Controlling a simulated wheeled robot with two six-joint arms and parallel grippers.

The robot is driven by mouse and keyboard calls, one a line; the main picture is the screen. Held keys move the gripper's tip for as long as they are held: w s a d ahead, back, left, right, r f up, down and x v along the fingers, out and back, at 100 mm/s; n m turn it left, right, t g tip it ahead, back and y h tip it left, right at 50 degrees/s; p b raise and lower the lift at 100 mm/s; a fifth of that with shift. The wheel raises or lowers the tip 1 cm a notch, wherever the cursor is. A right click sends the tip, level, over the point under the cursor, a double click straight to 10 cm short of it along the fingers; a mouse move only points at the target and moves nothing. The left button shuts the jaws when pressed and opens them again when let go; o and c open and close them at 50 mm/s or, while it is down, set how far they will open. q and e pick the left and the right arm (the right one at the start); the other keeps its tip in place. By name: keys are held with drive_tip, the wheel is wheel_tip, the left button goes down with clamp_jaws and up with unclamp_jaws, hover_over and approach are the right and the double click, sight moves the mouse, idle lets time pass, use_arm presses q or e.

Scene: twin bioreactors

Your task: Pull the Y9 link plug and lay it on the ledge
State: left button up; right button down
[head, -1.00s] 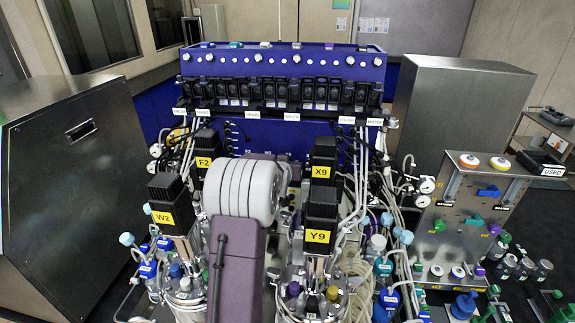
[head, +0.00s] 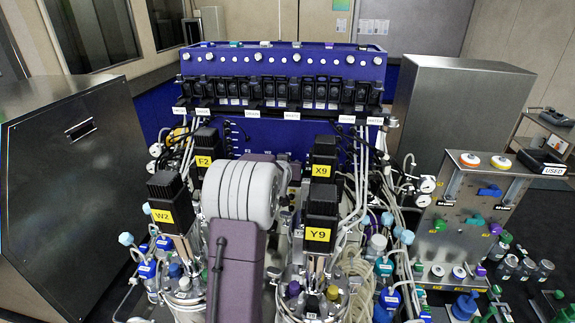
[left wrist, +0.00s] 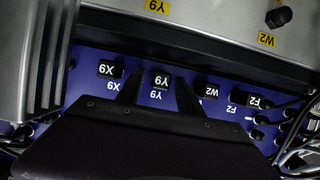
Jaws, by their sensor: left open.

Stated problem>
Working from the material above, transcribe it exactly while omitting pictures.

Solution below>
Controlling a simulated wheeled robot with two six-joint arms and parallel grippers.

The robot is driven by mouse and keyboard calls, one a line; the main picture is the screen. Held keys move the gripper's tip for as long as they are held: w s a d ahead, back, left, right, r f up, down and x v along the fingers, out and back, at 100 mm/s; n m turn it left, right, t g tip it ahead, back and y h tip it left, right at 50 degrees/s; p b raise and lower the lift at 100 mm/s; a fifth of that with shift. The wheel raises or lowers the tip 1 cm a notch, wherever the cursor is. A right click sends the tip, level, over the point under the cursor, a double click straight to 10 cm short of it along the fingers; a mouse move only points at the target and moves nothing. The left button shuts the jaws when pressed and opens them again when let go; o and c open and close them at 50 mm/s or, while it is down, set how far they will open. q and e pick the left and the right arm (the right one at the start); the other keeps its tip in place. By name: keys are held with drive_tip, the wheel is wheel_tip, the left button goes down with clamp_jaws and up with unclamp_jaws, hover_over and approach are the right and the double click, sight moves the mouse, idle lets time pass, use_arm presses q or e.

Scene: twin bioreactors

Your task: Pull the Y9 link plug and lay it on the ledge
State: left button up; right button down
[head, -1.00s] 
[head, +0.00s] 
[left wrist, +0.00s] 
Jaws, by their sensor: left open.

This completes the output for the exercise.